こうした状況の中、クラプトンは次第にドラッグやアルコールに深く溺れるようになり、現実から孤立してしまう。

その影響はデレク・アンド・ザ・ドミノスのセカンド・アルバム制作中に最悪なものとなった。仕事がまったく手につかず、メンバー間には敵意さえ芽生え、大喧嘩の後、1971年4月に解散。
また、同年10月には『Layla and Other Assorted Love Songs』(邦題『いとしのレイラ』)の録音で親交を深めた、「持ったことはないが持ちたいと思っていた音楽的兄弟のようだった」オールマン・ブラザーズ・バンドのデュアン・オールマンが、オートバイで事故死(享年24)。

『Layla And Other Assorted Love Songs [Deluxe CD]』のジャケット。
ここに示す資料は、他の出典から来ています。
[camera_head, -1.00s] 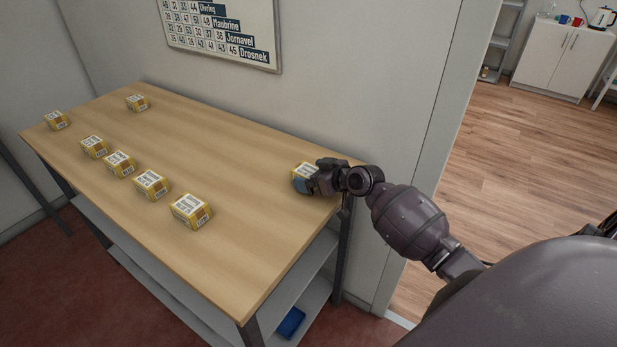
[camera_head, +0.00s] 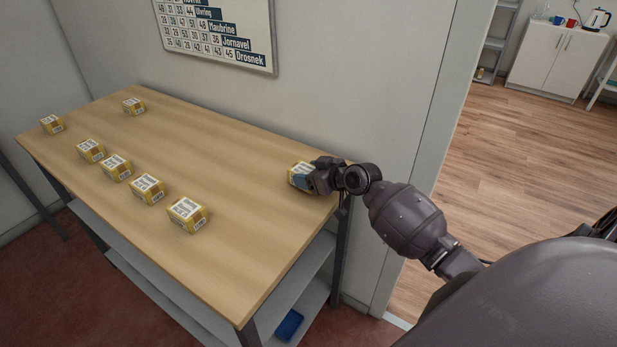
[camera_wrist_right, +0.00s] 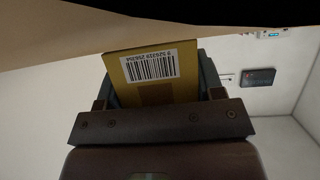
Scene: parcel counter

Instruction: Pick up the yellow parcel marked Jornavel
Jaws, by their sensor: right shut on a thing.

デレク・アンド・ザ・ドミノスによる唯一のスタジオアルバム。エリック・クラプトンの最高傑作とみなされることも多い
薬物や酒だけを友に、無の世界をさまよっていたクラプトンにとって、1970年後半~1973年は完全に時が止まった状態だったに違いない。
このころのステージでいつもサングラスをかけているのは、ドラッグのせいで焦点の合わない視線を隠すためだったと言われている。
彼の目の前には暗闇しかなく、ロック界の悲劇的な伝説(注2)の“次なる犠牲者”となっても何の驚きもなかった。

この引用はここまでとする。